### DIRECTIONS FOR THIS TASK
Reproduce the listing below exactly. Pictures do not belong in the copy.

### DATA SEGMENT
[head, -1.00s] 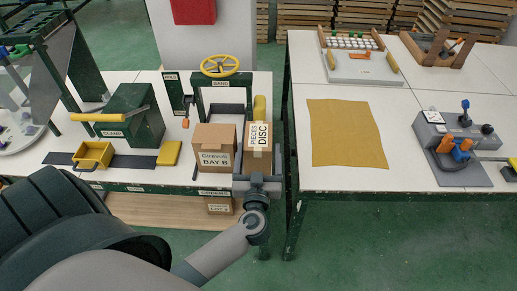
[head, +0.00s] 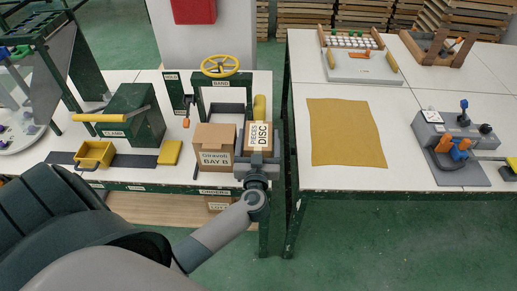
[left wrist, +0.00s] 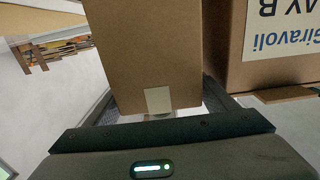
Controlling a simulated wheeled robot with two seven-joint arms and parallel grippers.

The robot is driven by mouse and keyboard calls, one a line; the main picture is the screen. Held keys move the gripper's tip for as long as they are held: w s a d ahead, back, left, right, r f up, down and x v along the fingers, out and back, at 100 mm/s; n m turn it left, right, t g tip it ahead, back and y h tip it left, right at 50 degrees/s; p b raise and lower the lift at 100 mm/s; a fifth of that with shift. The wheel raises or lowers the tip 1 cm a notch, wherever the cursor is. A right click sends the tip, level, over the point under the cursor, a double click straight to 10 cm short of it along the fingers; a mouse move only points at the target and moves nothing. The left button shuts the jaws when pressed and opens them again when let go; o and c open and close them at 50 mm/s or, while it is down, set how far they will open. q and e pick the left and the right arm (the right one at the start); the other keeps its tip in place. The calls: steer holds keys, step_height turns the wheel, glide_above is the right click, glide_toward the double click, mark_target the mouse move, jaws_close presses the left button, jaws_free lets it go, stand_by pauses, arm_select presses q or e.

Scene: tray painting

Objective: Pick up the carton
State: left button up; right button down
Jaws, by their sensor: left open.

### RESPONSE TO THIS TASK
[head, -1.00s] 
[head, +0.00s] 
[left wrist, +0.00s] 
Controlling a simulated wheeled robot with two seven-joint arms and parallel grippers.

The robot is driven by mouse and keyboard calls, one a line; the main picture is the screen. Held keys move the gripper's tip for as long as they are held: w s a d ahead, back, left, right, r f up, down and x v along the fingers, out and back, at 100 mm/s; n m turn it left, right, t g tip it ahead, back and y h tip it left, right at 50 degrees/s; p b raise and lower the lift at 100 mm/s; a fifth of that with shift. The wheel raises or lowers the tip 1 cm a notch, wherever the cursor is. A right click sends the tip, level, over the point under the cursor, a double click straight to 10 cm short of it along the fingers; a mouse move only points at the target and moves nothing. The left button shuts the jaws when pressed and opens them again when let go; o and c open and close them at 50 mm/s or, while it is down, set how far they will open. q and e pick the left and the right arm (the right one at the start); the other keeps its tip in place. The calls: steer holds keys, step_height turns the wheel, glide_above is the right click, glide_toward the double click, mark_target the mouse move, jaws_close presses the left button, jaws_free lets it go, stand_by pauses, arm_select presses q or e.

Scene: tray painting

Objective: Pick up the carton
State: left button up; right button down
Jaws, by their sensor: left open.

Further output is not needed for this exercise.